Top-Berater in Kairo
Ali streitet das alles ab. Er will damals von einer Nähe zur Muslimbruderschaft nichts wissen. Er habe sich immer von Ideologien ferngehalten, betont er in einem Interview. Es gilt für ihn die Unschuldsvermutung. Dass Verbindungen zwischen der Muslimbruderschaft und der Führung der FIOE bestehen, bestreitet er energisch: „Solche dürftigen Behauptungen machen mich traurig.
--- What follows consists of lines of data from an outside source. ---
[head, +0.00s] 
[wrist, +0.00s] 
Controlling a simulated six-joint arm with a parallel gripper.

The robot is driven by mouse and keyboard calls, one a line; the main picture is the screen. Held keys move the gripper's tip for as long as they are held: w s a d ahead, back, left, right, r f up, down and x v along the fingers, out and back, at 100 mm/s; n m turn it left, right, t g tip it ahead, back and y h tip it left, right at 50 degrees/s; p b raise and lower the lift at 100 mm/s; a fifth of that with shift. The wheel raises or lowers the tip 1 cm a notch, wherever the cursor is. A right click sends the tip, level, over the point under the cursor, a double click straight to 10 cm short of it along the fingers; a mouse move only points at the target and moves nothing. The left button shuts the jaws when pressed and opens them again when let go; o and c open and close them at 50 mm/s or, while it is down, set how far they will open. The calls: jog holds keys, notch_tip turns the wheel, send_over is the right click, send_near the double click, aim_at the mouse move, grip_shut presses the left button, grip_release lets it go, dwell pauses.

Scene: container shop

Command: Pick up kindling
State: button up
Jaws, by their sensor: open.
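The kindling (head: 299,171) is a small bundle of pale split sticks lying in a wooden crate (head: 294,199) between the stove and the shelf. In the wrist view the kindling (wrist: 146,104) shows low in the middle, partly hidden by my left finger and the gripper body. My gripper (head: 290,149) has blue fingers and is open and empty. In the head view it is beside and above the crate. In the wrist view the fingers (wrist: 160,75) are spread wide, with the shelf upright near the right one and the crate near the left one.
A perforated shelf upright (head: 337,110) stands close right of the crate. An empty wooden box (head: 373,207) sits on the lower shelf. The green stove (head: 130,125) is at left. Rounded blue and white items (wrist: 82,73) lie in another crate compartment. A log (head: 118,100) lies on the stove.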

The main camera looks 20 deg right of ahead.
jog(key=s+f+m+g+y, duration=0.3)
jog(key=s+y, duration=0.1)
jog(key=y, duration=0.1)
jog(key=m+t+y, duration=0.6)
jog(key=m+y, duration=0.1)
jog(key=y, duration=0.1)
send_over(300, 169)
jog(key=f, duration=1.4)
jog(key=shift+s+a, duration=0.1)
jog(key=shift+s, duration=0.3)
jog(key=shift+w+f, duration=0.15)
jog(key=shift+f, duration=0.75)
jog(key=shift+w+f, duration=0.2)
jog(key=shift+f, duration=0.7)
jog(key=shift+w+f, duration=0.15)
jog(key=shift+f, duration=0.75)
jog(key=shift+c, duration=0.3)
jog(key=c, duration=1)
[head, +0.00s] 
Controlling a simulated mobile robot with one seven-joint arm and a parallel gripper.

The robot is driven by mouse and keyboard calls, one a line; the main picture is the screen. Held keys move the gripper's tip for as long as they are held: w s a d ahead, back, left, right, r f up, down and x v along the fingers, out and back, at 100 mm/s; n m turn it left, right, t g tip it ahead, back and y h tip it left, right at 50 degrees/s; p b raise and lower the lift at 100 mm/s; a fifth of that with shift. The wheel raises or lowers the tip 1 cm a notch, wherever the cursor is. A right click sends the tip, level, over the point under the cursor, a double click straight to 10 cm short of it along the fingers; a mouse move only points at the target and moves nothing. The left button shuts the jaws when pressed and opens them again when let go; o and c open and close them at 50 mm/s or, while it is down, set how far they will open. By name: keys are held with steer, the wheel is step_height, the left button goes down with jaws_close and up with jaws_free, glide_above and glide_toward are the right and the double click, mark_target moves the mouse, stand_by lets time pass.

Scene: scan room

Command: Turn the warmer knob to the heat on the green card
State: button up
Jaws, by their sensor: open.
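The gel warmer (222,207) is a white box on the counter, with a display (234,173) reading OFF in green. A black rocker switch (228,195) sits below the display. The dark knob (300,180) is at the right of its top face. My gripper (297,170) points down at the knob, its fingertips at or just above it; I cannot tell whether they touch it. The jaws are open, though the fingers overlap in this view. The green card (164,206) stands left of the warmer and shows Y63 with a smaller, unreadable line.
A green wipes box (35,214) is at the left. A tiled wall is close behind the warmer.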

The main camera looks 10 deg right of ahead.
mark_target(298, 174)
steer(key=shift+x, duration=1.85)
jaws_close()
Ich weise sie zurück.“ Die FIOE betätige sich „am hellen Tageslicht“, in aller Öffentlichkeit.
Doch nach diesem Interview im Jahr 2011 nimmt Alis Lebensweg eine überraschende Wendung. Zwar gründet er in Graz kein neues Zentrum der Muslimbruderschaft, dafür zieht es ihn nach Kairo: 2012 wird er Top-Berater des ägyptischen Präsidenten und Muslimbruders Mohammed Mursi, kurz nachdem dieser die Wahlen gewonnen hatte. Im Zuge des Arabischen Frühlings und des Rücktritts von Präsident Hosni Mubarak wird damals die Muslimbruderschaft in Ägypten erstmals als politische Bewegung zugelassen und nach der Wahl Mursis zum Präsidenten kurzzeitig auch politisch relevant.
Großdemo in Kairo nach dem Amtsantritt Mursis gegen die Muslimbruderschaft. © 123FR Bildagentur; Mohamed Hanno.
Derselbe Ali, der noch kurz zuvor mit der Muslimbruderschaft und Ideologien generell nichts zu tun haben wollte, wirbt zunächst in Graz bei der ägyptischen Diaspora für Mursi. Später wird er „Berater des ägyptischen Präsidenten für die Angelegenheiten der Ägypter im Ausland“. Es existieren Aufnahmen, auch auf YouTube, die ihn im Gespräch mit dem damaligen Präsidenten zeigen. Vielleicht fühlte er sich jetzt sicherer. „Damals setzte im westlichen Diskurs eine Verharmlosung ein“, sagt Stockhammer.
Doch es kommt anders: 2013 wird das Mursi-Regime gestürzt und Ali verhaftet. Bis heute sitzt er im ägyptischen Gefängnis. Eine offizielle Facebook-Seite von ihm als Berater Mursis existiert weiterhin.
Ayman Ali zu Besuch bei Ägyptens Staatschef und Muslimbruder Mursi. © Libratus/Youtube, Screenshot.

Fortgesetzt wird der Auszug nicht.